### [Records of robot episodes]

== == ==

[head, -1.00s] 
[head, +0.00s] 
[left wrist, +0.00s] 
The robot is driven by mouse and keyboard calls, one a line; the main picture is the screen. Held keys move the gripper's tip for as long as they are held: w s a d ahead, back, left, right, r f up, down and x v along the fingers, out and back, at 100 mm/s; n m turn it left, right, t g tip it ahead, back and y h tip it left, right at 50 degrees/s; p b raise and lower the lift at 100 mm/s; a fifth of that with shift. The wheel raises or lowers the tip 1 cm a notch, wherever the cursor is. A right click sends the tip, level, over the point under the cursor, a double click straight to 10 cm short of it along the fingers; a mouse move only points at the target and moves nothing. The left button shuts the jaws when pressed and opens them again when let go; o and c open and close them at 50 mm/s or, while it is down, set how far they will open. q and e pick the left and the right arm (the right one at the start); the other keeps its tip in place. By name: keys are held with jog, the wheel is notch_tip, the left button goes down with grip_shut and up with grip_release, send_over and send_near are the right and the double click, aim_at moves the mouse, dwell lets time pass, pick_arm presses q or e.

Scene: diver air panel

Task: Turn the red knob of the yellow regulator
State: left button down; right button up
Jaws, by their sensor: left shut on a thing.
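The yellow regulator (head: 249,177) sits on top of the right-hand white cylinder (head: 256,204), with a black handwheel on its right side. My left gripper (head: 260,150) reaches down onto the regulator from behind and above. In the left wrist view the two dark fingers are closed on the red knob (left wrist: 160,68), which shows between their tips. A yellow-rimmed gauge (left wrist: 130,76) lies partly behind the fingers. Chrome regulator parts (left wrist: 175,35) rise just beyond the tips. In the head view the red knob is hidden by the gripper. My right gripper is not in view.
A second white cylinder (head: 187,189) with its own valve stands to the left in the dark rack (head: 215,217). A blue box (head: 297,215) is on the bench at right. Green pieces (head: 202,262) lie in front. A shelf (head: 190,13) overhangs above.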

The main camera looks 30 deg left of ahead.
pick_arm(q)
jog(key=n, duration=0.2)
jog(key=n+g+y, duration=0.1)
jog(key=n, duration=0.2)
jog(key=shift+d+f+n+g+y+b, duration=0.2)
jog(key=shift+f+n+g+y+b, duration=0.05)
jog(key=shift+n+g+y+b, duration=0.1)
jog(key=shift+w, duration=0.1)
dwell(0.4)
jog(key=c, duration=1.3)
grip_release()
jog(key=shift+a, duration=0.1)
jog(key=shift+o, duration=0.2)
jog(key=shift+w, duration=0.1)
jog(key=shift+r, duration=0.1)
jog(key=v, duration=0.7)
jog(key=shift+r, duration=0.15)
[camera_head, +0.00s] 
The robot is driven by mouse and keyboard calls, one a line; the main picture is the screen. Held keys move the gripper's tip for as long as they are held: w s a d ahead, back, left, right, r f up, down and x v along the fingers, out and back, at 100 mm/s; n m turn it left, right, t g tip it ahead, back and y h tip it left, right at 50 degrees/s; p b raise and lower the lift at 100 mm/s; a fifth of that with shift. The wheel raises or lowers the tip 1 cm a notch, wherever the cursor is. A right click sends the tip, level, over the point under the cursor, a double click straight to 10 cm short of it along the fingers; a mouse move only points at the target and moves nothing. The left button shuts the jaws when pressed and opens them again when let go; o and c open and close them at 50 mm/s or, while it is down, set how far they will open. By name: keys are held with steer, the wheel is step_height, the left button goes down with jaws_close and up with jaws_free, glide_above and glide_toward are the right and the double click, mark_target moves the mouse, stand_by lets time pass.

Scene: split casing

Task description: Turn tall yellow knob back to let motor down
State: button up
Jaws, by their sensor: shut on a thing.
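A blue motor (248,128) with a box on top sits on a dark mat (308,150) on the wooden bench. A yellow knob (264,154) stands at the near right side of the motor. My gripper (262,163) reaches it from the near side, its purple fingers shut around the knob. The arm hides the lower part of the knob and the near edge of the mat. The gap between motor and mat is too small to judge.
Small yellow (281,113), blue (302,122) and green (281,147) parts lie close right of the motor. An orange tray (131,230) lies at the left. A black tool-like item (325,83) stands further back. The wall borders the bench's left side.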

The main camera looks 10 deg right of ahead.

== == ==

Pull out each line of the listing that holds the string "Scene".

### [EXPECTED ANSWER]
Scene: diver air panel
Scene: split casing

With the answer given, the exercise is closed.